The data follows this line. Copy verbatim the line with "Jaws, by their" and each line after it to the end.

++++ Data segment

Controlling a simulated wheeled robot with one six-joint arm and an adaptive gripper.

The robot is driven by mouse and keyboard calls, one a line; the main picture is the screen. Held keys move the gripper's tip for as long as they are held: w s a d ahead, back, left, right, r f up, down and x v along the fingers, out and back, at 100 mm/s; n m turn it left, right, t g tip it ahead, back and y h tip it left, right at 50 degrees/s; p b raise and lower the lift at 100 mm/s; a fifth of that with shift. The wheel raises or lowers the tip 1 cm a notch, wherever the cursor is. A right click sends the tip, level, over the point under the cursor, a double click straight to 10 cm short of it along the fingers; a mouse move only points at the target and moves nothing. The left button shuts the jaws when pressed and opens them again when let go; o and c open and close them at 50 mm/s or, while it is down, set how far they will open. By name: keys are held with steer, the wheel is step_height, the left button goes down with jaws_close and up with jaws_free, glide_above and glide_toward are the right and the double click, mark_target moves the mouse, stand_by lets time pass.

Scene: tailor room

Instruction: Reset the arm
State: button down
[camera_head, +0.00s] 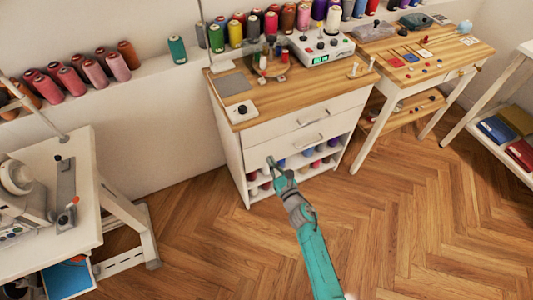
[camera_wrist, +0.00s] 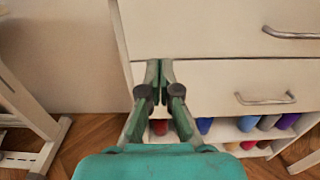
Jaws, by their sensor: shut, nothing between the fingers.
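My arm is teal and reaches up from the bottom of the head view. My gripper (camera_head: 271,163) is in front of the white drawer cabinet (camera_head: 232,157), near its left front side. In the wrist view my gripper (camera_wrist: 159,64) is shut, with its fingertips together and nothing between them. The fingers overlap the cabinet's lower drawer front in that view. I cannot tell whether they touch it. The lower drawer handle (camera_wrist: 265,99) is to the right of the fingers.
The cabinet's wooden top (camera_head: 300,92) bears a white device (camera_head: 320,48) and small items. Thread spools fill its open lower shelf. A wooden table (camera_head: 425,62) stands right, a white sewing table (camera_head: 45,170) left. The wood floor (camera_head: 420,230) at right is clear.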

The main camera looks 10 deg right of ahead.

++++++++

## Answer
Jaws, by their sensor: shut, nothing between the fingers.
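My arm is teal and reaches up from the bottom of the head view. My gripper (camera_head: 271,163) is in front of the white drawer cabinet (camera_head: 232,157), near its left front side. In the wrist view my gripper (camera_wrist: 159,64) is shut, with its fingertips together and nothing between them. The fingers overlap the cabinet's lower drawer front in that view. I cannot tell whether they touch it. The lower drawer handle (camera_wrist: 265,99) is to the right of the fingers.
The cabinet's wooden top (camera_head: 300,92) bears a white device (camera_head: 320,48) and small items. Thread spools fill its open lower shelf. A wooden table (camera_head: 425,62) stands right, a white sewing table (camera_head: 45,170) left. The wood floor (camera_head: 420,230) at right is clear.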

The main camera looks 10 deg right of ahead.

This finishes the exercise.